Sampai PB XI, Mangkunagoro Masih Ikut Prosesi Garebeg Mulud
IMNEWS.ID – RITUAL Sekaten Garebeg Mulud yang akan berakhir Sabtu (8/10), akan ditandai dengan prosesi keluarnya hajaddalem gunungan untuk didoakan di kagungandalem Masjid Agung sebagai puncak peringatan hari besar Maulud Nabi Muhammad SAW yang tepat tanggal 12 Mulud atau Rabiulawal. Bersamaan dengan itu, sepasang gamelan pusaka Kyai Guntursari dan Kyai Gunturmadu yang sudah berakhir ditabuh Jumat malam tanggal 7 Juli, esok sebelum prosesi gunungan berlangsung, lebih dulu dibawa masuk ke kraton.
Dua pasang atau lebih gunungan yang setelah didoakan oleh abdidalem jurusuranata di Masjid Agung, biasanya separo ditinggal di depan topengan (teras) masjid untuk “dibagi-bagikan” kepada pengunjung, dan sisanya dibawa ke halaman Kamandungan untuk “dibagi-bagikan” di sana. “Ngalab berkah” apa saja wujud makanan yang menjadi penghias gunungan, memang tidak ada ukurannya antara cukup sedikit atau banyak, namun makanan seperti rengginan yang menghiasi gunungan putri yang mirip payung karena ditutup rengginan, mendapat secuilpun sudah ada maknanya.

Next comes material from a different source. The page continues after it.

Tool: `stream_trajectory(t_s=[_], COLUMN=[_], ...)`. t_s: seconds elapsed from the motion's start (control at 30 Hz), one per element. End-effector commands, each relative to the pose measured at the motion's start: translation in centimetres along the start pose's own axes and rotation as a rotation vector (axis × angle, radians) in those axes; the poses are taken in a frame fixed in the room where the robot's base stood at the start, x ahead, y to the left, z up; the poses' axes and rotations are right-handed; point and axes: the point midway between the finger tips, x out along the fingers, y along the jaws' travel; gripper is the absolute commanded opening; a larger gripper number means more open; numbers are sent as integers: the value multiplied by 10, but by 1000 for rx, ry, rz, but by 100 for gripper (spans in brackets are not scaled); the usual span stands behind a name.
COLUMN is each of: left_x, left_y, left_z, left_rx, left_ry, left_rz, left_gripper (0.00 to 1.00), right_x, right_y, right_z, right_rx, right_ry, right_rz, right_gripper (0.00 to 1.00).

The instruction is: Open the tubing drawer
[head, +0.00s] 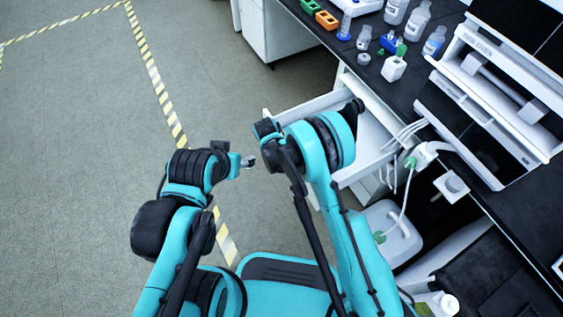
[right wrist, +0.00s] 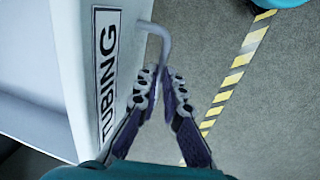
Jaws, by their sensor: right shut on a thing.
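The tubing drawer (head: 308,106) is white and stands pulled out from under the bench, with part of its inside showing in the head view. My right arm covers much of its front. In the right wrist view its front panel (right wrist: 75,45) carries the label TUBING (right wrist: 107,70). Its grey bar handle (right wrist: 163,45) runs down between the fingers of my right gripper (right wrist: 160,92), which is shut on it. The right fingertips are hidden in the head view. My left gripper (head: 248,161) is over the floor, apart from the drawer; its fingers are too small to judge.
A white waste container (head: 392,235) with tubing stands below the bench. The floor left of the drawer is clear, with striped tape (head: 150,65).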

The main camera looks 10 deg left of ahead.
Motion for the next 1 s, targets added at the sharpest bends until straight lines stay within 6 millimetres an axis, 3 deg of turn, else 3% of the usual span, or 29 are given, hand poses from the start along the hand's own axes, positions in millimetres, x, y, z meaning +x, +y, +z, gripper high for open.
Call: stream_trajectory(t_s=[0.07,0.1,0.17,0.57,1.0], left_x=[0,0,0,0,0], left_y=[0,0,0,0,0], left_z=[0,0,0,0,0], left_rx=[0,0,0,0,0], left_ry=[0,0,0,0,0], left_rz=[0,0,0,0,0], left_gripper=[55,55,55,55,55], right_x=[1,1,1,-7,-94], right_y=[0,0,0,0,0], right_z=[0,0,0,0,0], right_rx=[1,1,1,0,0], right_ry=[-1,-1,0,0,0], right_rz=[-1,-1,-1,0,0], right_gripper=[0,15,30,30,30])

Apalagi, gunungan putri juga dihiasi lempengan rengginan ukuran besar yang di tengahnya berbentuk bintang warna hitam, yang disusun bervariasi dengan ketan wajik yang membentuk daun, menutup hampir seluruh permukaannya hingga membentuk lingkaran mirip bunga raksasa.

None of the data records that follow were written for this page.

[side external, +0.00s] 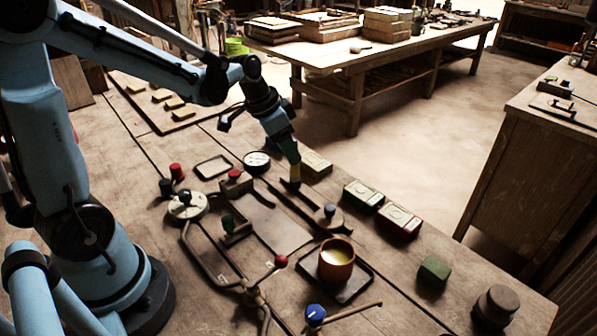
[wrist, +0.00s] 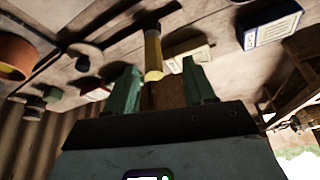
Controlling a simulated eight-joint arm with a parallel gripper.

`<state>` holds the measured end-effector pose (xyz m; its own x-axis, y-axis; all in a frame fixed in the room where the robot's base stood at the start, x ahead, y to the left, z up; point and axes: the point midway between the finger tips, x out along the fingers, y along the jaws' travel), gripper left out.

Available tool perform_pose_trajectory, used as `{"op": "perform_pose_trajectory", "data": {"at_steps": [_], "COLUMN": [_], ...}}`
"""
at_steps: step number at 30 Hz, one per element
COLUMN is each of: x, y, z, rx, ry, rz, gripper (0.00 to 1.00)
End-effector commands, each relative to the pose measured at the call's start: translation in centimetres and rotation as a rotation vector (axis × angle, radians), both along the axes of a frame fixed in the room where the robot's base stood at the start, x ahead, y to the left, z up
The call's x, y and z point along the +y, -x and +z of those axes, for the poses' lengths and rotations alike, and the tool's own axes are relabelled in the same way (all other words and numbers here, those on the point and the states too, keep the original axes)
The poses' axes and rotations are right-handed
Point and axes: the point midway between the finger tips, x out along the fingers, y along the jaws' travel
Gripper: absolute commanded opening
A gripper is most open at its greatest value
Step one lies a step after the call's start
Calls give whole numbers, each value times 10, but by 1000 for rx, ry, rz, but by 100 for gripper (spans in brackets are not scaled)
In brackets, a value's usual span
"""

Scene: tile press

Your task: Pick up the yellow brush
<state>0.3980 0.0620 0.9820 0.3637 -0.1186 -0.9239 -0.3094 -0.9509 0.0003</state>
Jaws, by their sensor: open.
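The yellow brush (side external: 295,172) shows as a small yellow piece just below my gripper (side external: 289,150) in the side external view, beside a dark wooden strip. In the wrist view the brush's yellow handle (wrist: 153,52) points toward me, its near end between the two green fingers of my gripper (wrist: 160,72). The fingers are open, with a gap on each side of the handle. I cannot tell how far the fingers reach along it. The brush's far end is hard to make out.
A terracotta pot (side external: 337,263) with yellow content stands on a dark tray. Green-sided (side external: 363,194) and red-sided (side external: 399,222) blocks lie right of the brush, and a pale block (side external: 316,164) sits close behind it. Several knobs and levers crowd the bench's front.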

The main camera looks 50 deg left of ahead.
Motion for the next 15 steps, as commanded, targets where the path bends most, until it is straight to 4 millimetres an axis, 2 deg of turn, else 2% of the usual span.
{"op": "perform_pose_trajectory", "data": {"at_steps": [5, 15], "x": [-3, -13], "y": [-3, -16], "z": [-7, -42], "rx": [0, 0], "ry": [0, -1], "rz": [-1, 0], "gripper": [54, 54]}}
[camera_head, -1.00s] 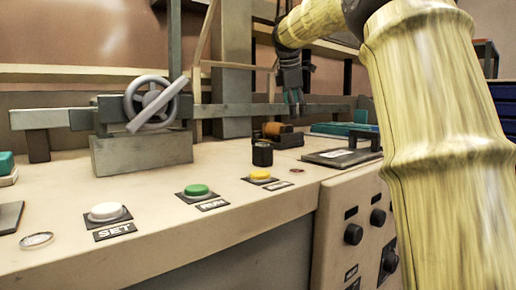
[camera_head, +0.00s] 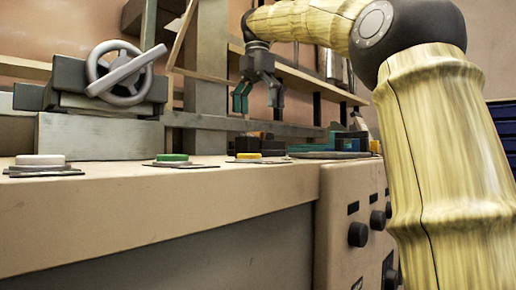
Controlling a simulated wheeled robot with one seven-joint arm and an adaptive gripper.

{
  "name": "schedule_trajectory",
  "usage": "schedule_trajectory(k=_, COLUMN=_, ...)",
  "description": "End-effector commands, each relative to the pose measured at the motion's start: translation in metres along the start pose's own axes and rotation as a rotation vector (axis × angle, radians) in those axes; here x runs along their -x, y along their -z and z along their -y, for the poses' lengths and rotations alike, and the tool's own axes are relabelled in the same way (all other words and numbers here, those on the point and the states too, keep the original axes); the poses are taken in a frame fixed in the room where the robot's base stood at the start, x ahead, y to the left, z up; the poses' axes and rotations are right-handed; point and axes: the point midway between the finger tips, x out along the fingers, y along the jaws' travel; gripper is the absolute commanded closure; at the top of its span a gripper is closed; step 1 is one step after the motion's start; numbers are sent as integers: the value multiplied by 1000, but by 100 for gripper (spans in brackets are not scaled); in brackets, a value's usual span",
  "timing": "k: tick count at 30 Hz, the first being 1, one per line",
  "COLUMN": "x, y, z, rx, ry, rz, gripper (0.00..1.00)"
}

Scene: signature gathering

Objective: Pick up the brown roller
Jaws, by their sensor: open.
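The brown roller (camera_head: 258,135) shows small and low at the back of the counter, in the head view. It is partly hidden behind a dark cylinder (camera_head: 250,145) and the yellow button, so its outline is unclear. My gripper (camera_head: 257,100) is open and empty, its teal-tipped fingers pointing down. In the picture it hangs above the roller with a visible gap. The depth between them is hard to judge from this low angle.
White (camera_head: 40,160), green (camera_head: 172,158) and yellow (camera_head: 248,156) buttons line the counter (camera_head: 150,208). A grey handwheel (camera_head: 122,73) stands at left. A dark flat plate (camera_head: 330,155) lies right of the yellow button. A horizontal rail (camera_head: 215,122) runs behind.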

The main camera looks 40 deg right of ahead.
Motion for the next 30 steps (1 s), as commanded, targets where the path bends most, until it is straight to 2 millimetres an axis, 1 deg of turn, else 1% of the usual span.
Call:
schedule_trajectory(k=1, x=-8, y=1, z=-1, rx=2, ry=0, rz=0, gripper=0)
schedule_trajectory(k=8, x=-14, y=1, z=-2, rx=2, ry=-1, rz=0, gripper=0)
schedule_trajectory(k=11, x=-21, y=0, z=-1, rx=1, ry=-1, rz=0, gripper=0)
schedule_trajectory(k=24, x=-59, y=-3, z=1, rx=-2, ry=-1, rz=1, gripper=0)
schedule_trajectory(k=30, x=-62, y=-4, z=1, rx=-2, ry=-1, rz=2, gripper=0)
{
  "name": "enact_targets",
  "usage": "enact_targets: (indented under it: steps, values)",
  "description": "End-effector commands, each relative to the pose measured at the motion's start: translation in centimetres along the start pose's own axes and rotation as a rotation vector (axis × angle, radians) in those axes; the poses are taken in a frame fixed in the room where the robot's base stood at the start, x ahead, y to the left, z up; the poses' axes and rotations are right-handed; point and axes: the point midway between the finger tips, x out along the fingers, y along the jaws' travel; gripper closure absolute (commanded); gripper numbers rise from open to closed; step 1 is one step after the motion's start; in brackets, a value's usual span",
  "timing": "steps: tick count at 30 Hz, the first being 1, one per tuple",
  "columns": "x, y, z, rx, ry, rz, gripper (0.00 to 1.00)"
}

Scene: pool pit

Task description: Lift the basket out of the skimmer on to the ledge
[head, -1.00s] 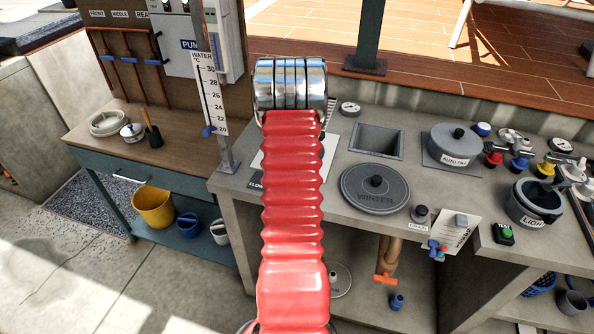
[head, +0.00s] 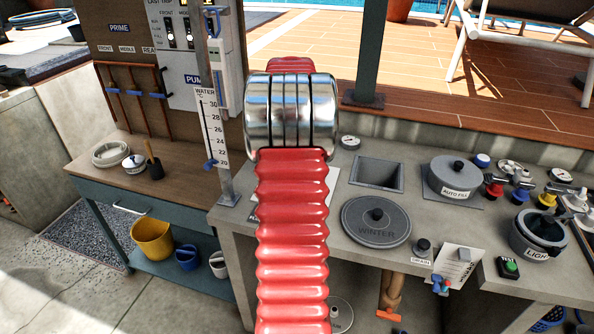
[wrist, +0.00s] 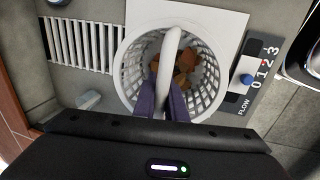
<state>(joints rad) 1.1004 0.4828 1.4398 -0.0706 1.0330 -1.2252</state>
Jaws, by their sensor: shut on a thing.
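The white mesh basket (wrist: 206,88) has brown leaves inside and an arched handle. It shows in the wrist view. My gripper (wrist: 164,98) is shut on the handle, its dark purple fingers on both sides. The basket's rim overlaps the left edge of the white square skimmer plate (wrist: 228,28), so it seems raised above it; how high I cannot tell. In the head view my red arm hides the gripper and basket. The grey ledge (head: 428,212) spreads to the right of the arm.
In the wrist view a slotted grate (wrist: 88,45) lies left and a blue FLOW knob (wrist: 246,78) right. A post (head: 370,50) stands behind.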

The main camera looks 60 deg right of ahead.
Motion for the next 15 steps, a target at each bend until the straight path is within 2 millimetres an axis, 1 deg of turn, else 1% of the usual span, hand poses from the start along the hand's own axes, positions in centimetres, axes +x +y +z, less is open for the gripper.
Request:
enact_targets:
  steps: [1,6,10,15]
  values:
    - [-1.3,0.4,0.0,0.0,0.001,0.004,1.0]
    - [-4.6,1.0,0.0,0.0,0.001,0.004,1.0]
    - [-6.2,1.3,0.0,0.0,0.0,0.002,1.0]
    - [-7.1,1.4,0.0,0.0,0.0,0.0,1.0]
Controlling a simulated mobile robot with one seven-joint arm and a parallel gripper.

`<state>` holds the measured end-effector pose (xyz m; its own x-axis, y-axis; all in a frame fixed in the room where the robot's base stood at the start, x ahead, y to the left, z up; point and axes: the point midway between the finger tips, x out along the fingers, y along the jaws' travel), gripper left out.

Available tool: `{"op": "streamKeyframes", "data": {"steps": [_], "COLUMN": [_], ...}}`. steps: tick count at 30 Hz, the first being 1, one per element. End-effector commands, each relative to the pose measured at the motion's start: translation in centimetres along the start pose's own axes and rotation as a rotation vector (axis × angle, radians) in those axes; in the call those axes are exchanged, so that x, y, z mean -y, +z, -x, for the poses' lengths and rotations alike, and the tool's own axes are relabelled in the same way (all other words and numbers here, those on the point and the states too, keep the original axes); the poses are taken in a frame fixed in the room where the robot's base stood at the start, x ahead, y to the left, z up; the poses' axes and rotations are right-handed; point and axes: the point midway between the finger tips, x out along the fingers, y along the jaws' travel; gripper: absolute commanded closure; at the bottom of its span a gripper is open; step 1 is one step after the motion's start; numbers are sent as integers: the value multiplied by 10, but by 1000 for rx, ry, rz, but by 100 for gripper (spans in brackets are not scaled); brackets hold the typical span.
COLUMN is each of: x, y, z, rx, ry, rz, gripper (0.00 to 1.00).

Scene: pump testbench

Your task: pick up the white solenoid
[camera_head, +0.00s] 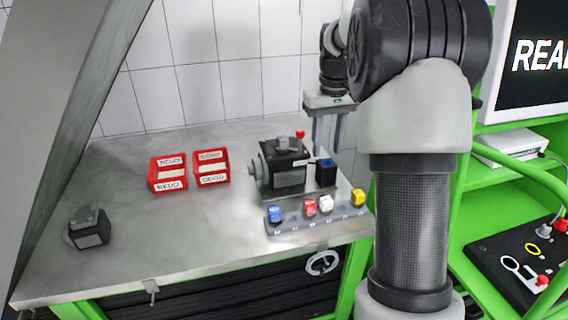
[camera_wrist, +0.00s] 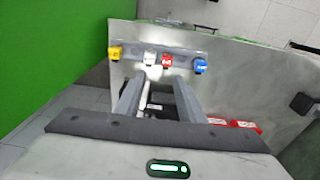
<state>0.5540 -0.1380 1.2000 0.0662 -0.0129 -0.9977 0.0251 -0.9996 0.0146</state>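The white solenoid (camera_head: 326,204) stands in a grey rack (camera_head: 290,226) at the front edge of the bench, between a red solenoid (camera_head: 310,207) on its left and a yellow one (camera_head: 357,197) on its right. It also shows in the wrist view (camera_wrist: 150,58), beyond my fingertips. My gripper (camera_head: 326,148) hangs above and behind the rack, near the pump, with its fingers pointing down. In the wrist view my two fingers (camera_wrist: 160,80) are apart, and neither is seen touching the solenoid.
A blue solenoid (camera_head: 275,214) is at the rack's left end. The dark pump (camera_head: 287,168) stands behind the rack, beside a black block with a blue top (camera_head: 326,173). Two red bins (camera_head: 168,173) and a small dark device (camera_head: 89,228) are farther left. The bench (camera_head: 180,240) between is clear.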

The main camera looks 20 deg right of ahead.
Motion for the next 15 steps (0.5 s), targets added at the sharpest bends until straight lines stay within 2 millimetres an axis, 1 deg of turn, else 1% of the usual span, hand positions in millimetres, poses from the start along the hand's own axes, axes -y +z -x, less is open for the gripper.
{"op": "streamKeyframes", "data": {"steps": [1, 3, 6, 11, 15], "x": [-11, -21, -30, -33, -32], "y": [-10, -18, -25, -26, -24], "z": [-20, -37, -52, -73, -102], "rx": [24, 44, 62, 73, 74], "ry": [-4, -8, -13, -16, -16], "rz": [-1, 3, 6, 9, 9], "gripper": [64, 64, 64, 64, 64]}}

Gunungan putri juga dilengkapi “kampuh” penutup jodhang yang terbuat dari mori dan lawe, sebagai simbol busana manusia baik secara rohani maupun jasmani, yang bermakna lambang sandang dan sifat kesusilaan manusia.
Brahmana Canthangbalung
Yang melingkari gunungan putri, juga terdiri dari bunga-bunga harum, yang berselang-seling dengan makanan bernama “kacu”, bentuknya bulat kecil terbuat dari ketan yang diberi warna-warni dan jumlahnya sekitar 50 biji. Hiasan lain adalah ada alat “giwangan bima” 8 biji, samir jene (kuning) 4 buah, sujen, daun pisang, tali dan jodhang. Biasanya, selain pasangan gunungan ukuran besar, juga ada gunungan anakan yang dinamakan “Saradan” yang dihiasi uang logam yang jumlahnya sesuai urutan “raja” (Sinuhun) yang jumeneng.

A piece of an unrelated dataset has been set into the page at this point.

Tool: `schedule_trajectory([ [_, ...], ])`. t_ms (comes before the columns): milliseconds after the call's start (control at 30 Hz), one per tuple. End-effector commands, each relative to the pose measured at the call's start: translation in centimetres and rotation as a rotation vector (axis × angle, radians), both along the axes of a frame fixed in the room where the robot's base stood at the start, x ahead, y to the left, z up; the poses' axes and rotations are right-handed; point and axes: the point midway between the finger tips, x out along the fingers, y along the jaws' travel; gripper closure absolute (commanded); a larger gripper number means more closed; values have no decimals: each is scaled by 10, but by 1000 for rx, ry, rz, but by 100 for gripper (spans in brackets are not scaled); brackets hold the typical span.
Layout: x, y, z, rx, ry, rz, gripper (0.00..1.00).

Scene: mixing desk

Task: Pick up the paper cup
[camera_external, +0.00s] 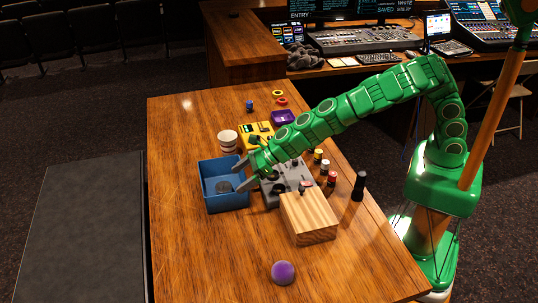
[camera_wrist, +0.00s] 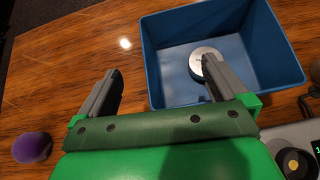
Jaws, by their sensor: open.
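The paper cup (camera_external: 228,141), white with darker bands, stands upright on the desk just behind the blue bin in the external view. It is not visible in the wrist view. My gripper (camera_external: 241,176) is open and empty, at the right side of the blue bin (camera_external: 208,190). The cup is apart from it, farther back and slightly left. In the wrist view, my gripper (camera_wrist: 162,84) shows two spread grey fingers, the right one overlapping the bin (camera_wrist: 158,62). A round silver object (camera_wrist: 205,62) lies inside the bin.
A wooden block (camera_external: 308,217), a grey device (camera_external: 283,190) and a yellow box (camera_external: 256,131) stand nearby. A purple ball (camera_external: 283,272) lies at the front. Small jars and a black bottle (camera_external: 358,186) line the right side. The desk's left strip is clear.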

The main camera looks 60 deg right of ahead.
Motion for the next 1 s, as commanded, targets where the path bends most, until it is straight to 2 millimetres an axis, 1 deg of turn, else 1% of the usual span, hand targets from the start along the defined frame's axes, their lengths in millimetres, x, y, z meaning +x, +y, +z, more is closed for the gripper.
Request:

Masih ada lagi rengginan kecil warna merah, putih, hitam dan kuning yang jumlahnya untuk gunungan kakung 4 biji dan gunungan putri 8 biji dan hiasan gunungan tuntut (kuncup bunga pisang) atau eter kecil. Ancak Cantaka untuk membawa jodhang kecil berjumlah 24 buah, isinya isinya nasi wuduk, ingkung, kedelai dan pisang raja, sega janganan, sayuran, endhog godhog, buah-buahan, jajan pasar dan aneka jenang. Bahkan, ada lagi sega asahan dengan lauk sambel goreng, tahu, tempe goreng, serundeng dan jeroan ayam.
Hal yang unik di barisan prosesi yang dicatat abdidalem pengulu KRTH Handipaningrat, ketika mengarak hajadalem gunungan selalu ada perwujudan dua sosok abdidalem lelaki yang merias diri terutama badannya dengan “boreh” warna putih yang cukup mencolok yang disebut Canthangbalung. Di barisan paling depan Canthangbalung ditempatkan, menjadi pusat perhatian publik karena sekilas fungsinya memang menghibur, selain memerankan brahmana yang sedang memberi sesaji dan dengan kemampuan supranaturalnya dilukskan bisa membantu prosesi itu menjjadi ringan dan cepat selesai.
Menyampaikan Ujub
Dalam catatan dosen IAIN Ponorogo yang juga abdidalem “Kanca Kaji”, KRT Ahmad Faruq Reksobudoyo MFil-I, doa yang dilakukan abdidalem pengulu untuk hajaddalem gunungan di Masjid Agung, dulu mendapat perintah dari Patihdalem ketika lembaga kepatihan masih berfungsi sampai awal NKRI. Bahkan catatan lain menyebut, sebelum kompleks pusat pemerintahan secara administratif di Kepatihan dibakar habis oleh pihak-pihak yang “tidak suka dengan kraton” bersamaan dengan peristiwa Clash II Belanda 1949, lembaga kepatihan masih aktif menyampaikan ujub doa wilujengan kepada pengulu yang mendoakan hajaddalem gunungan.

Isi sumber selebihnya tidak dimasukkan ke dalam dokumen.